Collected data:
◇ ◇ ◇
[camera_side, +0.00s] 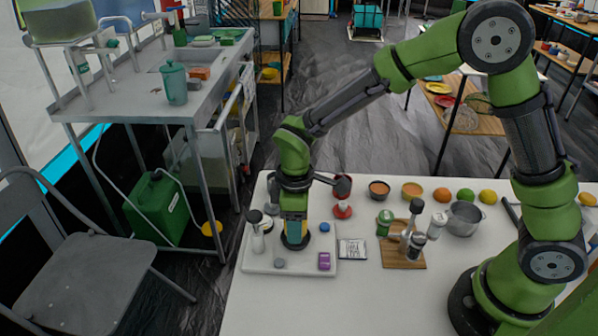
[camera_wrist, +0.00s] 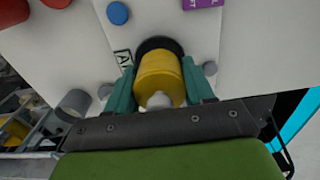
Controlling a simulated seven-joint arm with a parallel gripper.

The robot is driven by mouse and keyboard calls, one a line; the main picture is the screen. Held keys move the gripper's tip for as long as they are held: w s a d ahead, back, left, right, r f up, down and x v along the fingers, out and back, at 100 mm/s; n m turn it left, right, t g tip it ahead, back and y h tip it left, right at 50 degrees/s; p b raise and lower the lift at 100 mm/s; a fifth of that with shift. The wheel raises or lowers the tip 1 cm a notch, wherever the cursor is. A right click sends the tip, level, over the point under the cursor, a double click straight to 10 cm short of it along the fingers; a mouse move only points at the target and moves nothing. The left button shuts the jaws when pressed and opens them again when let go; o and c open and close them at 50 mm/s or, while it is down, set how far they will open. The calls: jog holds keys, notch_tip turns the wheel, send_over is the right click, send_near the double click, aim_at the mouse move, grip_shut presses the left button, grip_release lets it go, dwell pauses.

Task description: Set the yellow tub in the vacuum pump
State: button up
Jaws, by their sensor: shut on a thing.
◇ ◇ ◇
Task objective: Copy whichever lines in the listing above contain the word "gripper".

Finished exercise:
Controlling a simulated seven-joint arm with a parallel gripper.
The robot is driven by mouse and keyboard calls, one a line; the main picture is the screen. Held keys move the gripper's tip for as long as they are held: w s a d ahead, back, left, right, r f up, down and x v along the fingers, out and back, at 100 mm/s; n m turn it left, right, t g tip it ahead, back and y h tip it left, right at 50 degrees/s; p b raise and lower the lift at 100 mm/s; a fifth of that with shift. The wheel raises or lowers the tip 1 cm a notch, wherever the cursor is. A right click sends the tip, level, over the point under the cursor, a double click straight to 10 cm short of it along the fingers; a mouse move only points at the target and moves nothing. The left button shuts the jaws when pressed and opens them again when let go; o and c open and close them at 50 mm/s or, while it is down, set how far they will open. The calls: jog holds keys, notch_tip turns the wheel, send_over is the right click, send_near the double click, aim_at the mouse move, grip_shut presses the left button, grip_release lets it go, dwell pauses.

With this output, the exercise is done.